Spamhaus has taken a similar view. They note “the real answer is that it is far too early to tell.”

“Before GDPR came into effect, records such as a domain’s registered owner and registered contacts could be looked up in WHOIS databases maintained by individual registrars governed by ICANN.”

“WHOIS information was used by researchers in organisations such as Spamhaus to help determine a domain’s reputation. Domains determined from this and other factors to have a bad reputation would have potentially been listed on our Domain Block List (DBL).”

Spamhaus goes on to note that “whilst the lack of some of this information is tiresome and makes a security researcher’s job a little more difficult, it isn’t insurmountable. Spam will be blocked. Domains will continue to be added to our DBL and email will be filtered accordingly.”

“It’s true, spam rates have dropped marginally since May 2018. Spamhaus never anticipated a tsunami of spam to follow GDPR, however current claims that spam has fallen as a result of GDPR are unconvincing.

“Of course, it could be that legitimate companies, who are concerned about being GDPR compliant, have started purging email lists and are sending less ‘legit’ spam. However, one needs to remember that spam from legitimate companies accounts for a very small percentage of overall spam numbers, so any reduction in this area would have a minute impact on the figures.

“Another theory could be that due to the changes on WHOIS fewer bad domains are being identified and therefore some anti-spam systems are flagging less email.

“Nonetheless, this small reduction in spam is more than likely down to the natural ebb and flow of spam volumes, which have always been highly variable, just like botnet traffic.”

Spamhaus note there could be “numerous non-GDPR related reasons as to why there’s been a recent drop in spam email ranging from the spambots which are currently in operation (or not in operation as the case may be) to who has been arrested recently!”

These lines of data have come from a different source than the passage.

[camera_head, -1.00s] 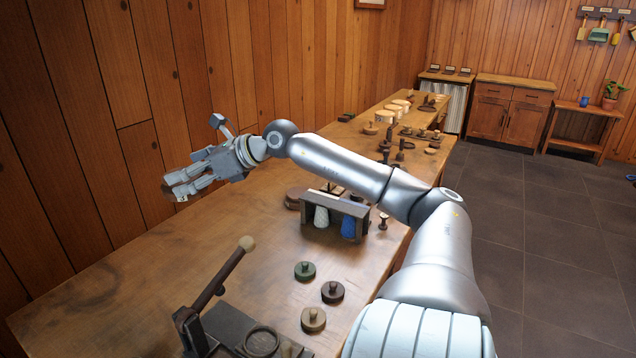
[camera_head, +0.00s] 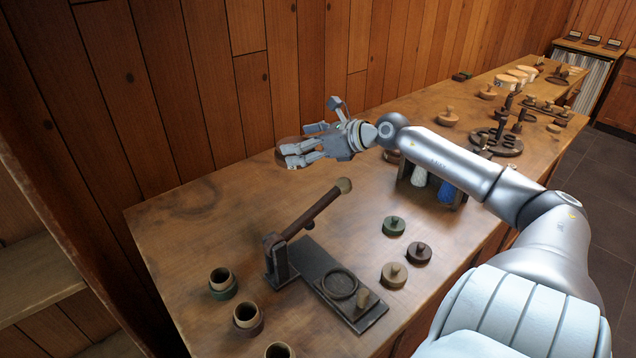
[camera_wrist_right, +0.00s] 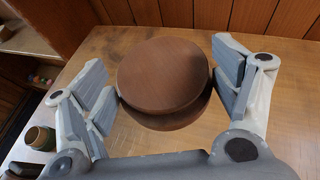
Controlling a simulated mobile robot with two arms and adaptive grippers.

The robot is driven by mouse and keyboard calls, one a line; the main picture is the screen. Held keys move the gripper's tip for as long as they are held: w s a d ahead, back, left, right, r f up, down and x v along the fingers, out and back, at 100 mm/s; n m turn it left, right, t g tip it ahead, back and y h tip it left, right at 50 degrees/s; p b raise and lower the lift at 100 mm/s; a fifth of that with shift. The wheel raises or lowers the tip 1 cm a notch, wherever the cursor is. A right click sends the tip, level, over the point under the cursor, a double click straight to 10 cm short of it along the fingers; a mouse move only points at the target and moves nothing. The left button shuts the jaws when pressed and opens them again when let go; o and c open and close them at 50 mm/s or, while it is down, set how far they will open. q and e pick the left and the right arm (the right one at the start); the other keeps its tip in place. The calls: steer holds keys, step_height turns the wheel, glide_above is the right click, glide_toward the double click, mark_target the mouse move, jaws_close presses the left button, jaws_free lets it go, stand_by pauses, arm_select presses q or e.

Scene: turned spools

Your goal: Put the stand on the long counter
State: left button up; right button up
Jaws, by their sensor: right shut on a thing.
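My right gripper (camera_head: 297,152) reaches in over the long counter (camera_head: 190,215), near the plank wall. In the right wrist view its fingers (camera_wrist_right: 165,88) are shut on opposite sides of a round brown wooden stand (camera_wrist_right: 163,72). The stand has a flat disc top and a second round part below it. In the head view only a little of the stand (camera_head: 285,143) shows behind the fingers. It appears to be above the counter; the gap under it cannot be judged. My left gripper is not in view.
A lever press (camera_head: 285,262) stands on the near counter. Small knobbed lids (camera_head: 393,226) lie to its right, and open cups (camera_head: 222,281) stand front left. A dark rack with spools (camera_head: 445,191) is partly behind my arm. Bare wood lies left of the press.

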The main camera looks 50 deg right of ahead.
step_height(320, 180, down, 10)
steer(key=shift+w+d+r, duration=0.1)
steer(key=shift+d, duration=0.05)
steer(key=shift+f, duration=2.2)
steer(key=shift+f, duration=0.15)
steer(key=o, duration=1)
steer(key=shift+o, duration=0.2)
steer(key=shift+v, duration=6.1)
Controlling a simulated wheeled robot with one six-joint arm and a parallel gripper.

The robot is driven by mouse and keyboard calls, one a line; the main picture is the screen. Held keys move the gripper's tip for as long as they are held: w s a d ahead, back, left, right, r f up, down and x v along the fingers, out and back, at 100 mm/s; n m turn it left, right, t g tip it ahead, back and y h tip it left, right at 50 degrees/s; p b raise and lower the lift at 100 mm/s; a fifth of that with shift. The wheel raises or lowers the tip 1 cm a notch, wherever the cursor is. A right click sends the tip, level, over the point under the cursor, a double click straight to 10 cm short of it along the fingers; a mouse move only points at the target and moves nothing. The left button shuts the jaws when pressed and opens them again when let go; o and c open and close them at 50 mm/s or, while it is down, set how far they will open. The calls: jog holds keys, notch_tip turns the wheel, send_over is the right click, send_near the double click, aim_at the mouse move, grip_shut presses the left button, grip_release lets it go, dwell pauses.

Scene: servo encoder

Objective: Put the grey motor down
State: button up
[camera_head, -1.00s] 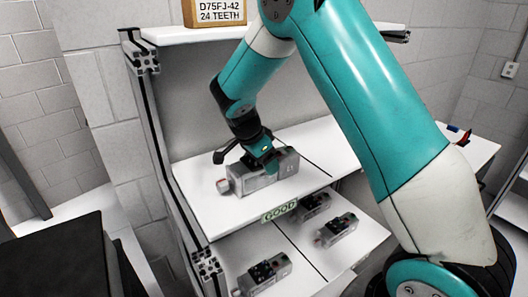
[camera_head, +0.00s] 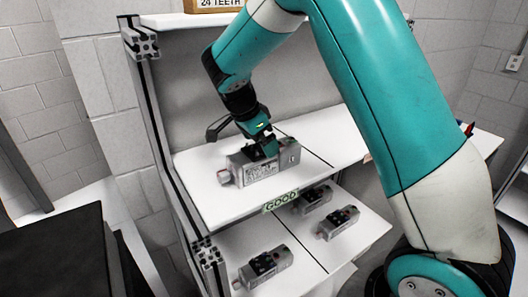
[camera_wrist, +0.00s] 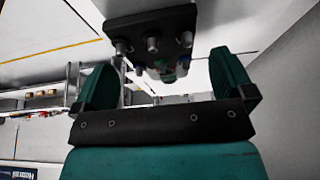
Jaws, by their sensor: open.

So Spamhaus say there’s “no hard evidence we have seen proving that this current decline in spam is as a direct result of GDPR…it will be interesting to see what the volumes of spam are like over Black Friday and the subsequent Christmas holidays.”

They also suggest the drop in spam levels bein attributed to the GDPR is a “vacuous claim, unless it’s worth considering that snowshoe spammers don’t need as many new identities now that their current ones are withheld on WHOIS.”

“A more likely explanation to the drop in domain name registrations could be something as simple as top-level domains (TLDs) not having run any ‘specials’ recently (everyone loves a bargain, even a cybercriminal).”

But Spamhaus suggests that prohibiting personal details being visible on Whois “will hamper, if not stop, organisations being able to join the dots and identify gangs of professional cybercriminals who have a mechanism of fraud that is proving successful.”

According to Spamhaus “researchers collect all kinds of information from WHOIS. This data allows us to identify patterns in spamming activity, and build intelligence to attribute it to specific spam gangs.”

Whois data are “small but critical pieces of data [that] can become crucial to investigations later down the line, although they may not be obvious at the time. This evidence can assist law enforcement agencies to pursue these prolific gangs who are defrauding significant amounts of people of vast quantities of money” with “even fraudulent information that is used in a WHOIS record can be used against criminals.”

Spam and Phishing in Q1: New domains revitalise old spam: Kaspersky

Kaspersky logo[news release] The new range of top level domains, launched in January 2015 and intended for use by relevant communities and organizations, has proved irresistible to spammers according to Kaspersky Lab’s Q1 2015 analysis of the spam and phishing threats landscape. For many the new domains represent an excellent tool for promoting unwanted or illegitimate advertising campaigns.

Spam and phishing statistics

  • The proportion of spam in email traffic according to the figures for the first quarter of 2015 was 59.2%, which is 6 percentage points lower than in the previous quarter.
  • The USA retained its position as the biggest source of spam, sending 14.5% of unwanted mail.
  • Kaspersky Lab products recorded 50,077,057 instances that triggered the “Antiphishing” system. This was 1 million more than in the previous quarter.
  • Phishing against customers of financial organizations accounted for 37.06% of all registered incidents.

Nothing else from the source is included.